STATED EXERCISE:
Go through the listing and set it down exactly, leaving out its pictures.

RAW DATA:
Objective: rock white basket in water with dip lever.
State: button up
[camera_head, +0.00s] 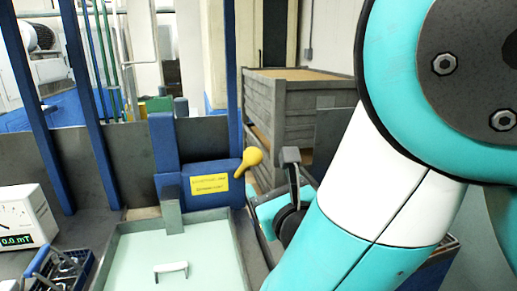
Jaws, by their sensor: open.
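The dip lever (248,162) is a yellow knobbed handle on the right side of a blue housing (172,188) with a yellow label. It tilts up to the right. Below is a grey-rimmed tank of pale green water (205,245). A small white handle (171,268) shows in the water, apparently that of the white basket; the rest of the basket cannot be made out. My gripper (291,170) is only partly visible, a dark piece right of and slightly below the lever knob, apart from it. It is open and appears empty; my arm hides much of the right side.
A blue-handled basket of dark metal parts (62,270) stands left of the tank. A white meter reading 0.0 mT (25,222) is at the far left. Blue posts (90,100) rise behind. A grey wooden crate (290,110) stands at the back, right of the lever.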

EXERCISE OUTPUT:
Objective: rock white basket in water with dip lever.
State: button up
[camera_head, +0.00s] 
Jaws, by their sensor: open.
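The dip lever (248,162) is a yellow knobbed handle on the right side of a blue housing (172,188) with a yellow label. It tilts up to the right. Below is a grey-rimmed tank of pale green water (205,245). A small white handle (171,268) shows in the water, apparently that of the white basket; the rest of the basket cannot be made out. My gripper (291,170) is only partly visible, a dark piece right of and slightly below the lever knob, apart from it. It is open and appears empty; my arm hides much of the right side.
A blue-handled basket of dark metal parts (62,270) stands left of the tank. A white meter reading 0.0 mT (25,222) is at the far left. Blue posts (90,100) rise behind. A grey wooden crate (290,110) stands at the back, right of the lever.

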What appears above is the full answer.